▸ WHAT NEEDS TO BE DONE: Give only the count of lines containing "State".

Data records:
--- Begin ---
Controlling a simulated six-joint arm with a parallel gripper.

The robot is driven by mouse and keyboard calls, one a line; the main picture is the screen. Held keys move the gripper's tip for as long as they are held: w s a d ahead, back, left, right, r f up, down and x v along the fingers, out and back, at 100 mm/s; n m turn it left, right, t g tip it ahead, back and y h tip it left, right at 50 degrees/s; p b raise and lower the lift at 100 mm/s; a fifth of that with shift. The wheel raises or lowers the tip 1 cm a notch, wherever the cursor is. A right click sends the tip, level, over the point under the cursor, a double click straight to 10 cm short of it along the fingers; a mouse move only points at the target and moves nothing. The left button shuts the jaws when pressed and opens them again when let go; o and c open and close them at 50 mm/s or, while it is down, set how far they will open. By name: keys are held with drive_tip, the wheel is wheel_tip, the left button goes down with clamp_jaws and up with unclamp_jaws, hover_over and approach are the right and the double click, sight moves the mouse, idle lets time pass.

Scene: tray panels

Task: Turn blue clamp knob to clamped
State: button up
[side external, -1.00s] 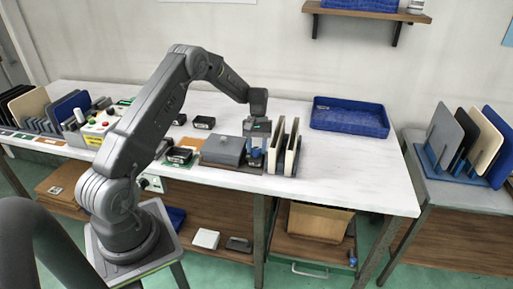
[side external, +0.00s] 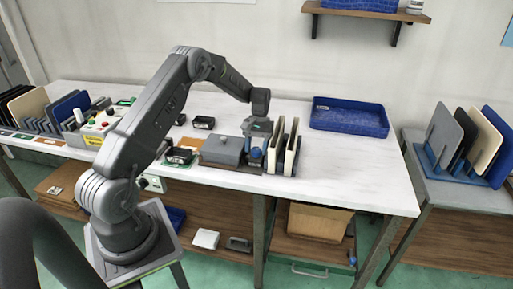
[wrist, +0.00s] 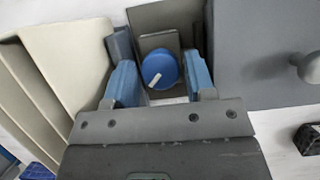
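The blue clamp knob (wrist: 160,70) is round, with a white mark that points to the lower left in the wrist view. It sits on a grey block (wrist: 155,20) and also shows in the side external view (side external: 256,153). My gripper (wrist: 160,80) is open, with one blue finger on each side of the knob. A gap shows between the knob and the left finger; the right finger is closer, and I cannot tell whether it touches. In the side external view my gripper (side external: 256,145) is just above and around the knob.
Cream panels (side external: 291,150) stand upright in a rack close to the right of the knob. A grey lidded box (side external: 225,149) with a small handle is close to the left. A blue tray (side external: 349,117) lies farther right, with bare white tabletop around it.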

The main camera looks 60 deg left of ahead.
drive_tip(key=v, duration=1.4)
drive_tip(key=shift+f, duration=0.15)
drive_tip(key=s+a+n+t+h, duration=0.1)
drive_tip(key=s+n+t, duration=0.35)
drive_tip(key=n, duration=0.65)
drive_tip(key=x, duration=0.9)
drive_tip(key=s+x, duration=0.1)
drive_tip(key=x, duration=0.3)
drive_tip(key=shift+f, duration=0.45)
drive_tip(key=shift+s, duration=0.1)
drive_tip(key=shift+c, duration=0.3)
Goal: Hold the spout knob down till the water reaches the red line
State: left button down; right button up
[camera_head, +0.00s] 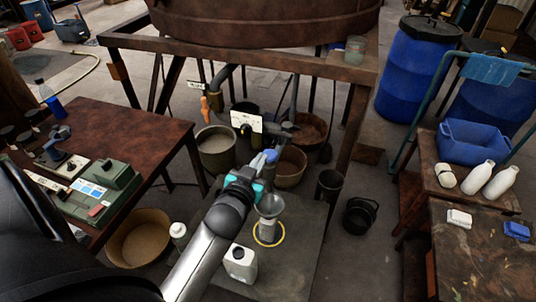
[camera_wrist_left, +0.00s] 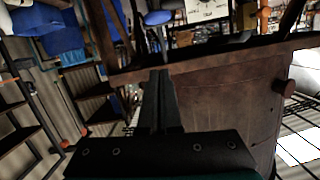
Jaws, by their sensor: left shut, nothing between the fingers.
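My left gripper (camera_head: 258,173) reaches in from the lower left in the head view. Its black fingers are shut with nothing between them, as the left wrist view (camera_wrist_left: 160,80) also shows. A blue rounded piece (camera_head: 270,156), perhaps the spout knob, shows just beyond the fingertips; I cannot tell whether they touch it. A grey funnel-topped vessel (camera_head: 269,206) stands below the gripper, inside a yellow ring (camera_head: 281,240) on a dark grey surface (camera_head: 295,265). I cannot make out the water level or a red line. My right gripper is not in view.
A large brown vat (camera_head: 265,22) rests on a rusty frame (camera_head: 310,66) above. A white panel (camera_head: 246,122) sits behind the gripper. A white jug (camera_head: 240,262) stands in front of the vessel. Buckets stand around. A brown table (camera_head: 115,125) is left, blue barrels (camera_head: 415,75) right.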

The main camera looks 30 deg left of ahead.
--- End ---
▸ RESPONSE TO THE EXERCISE: 2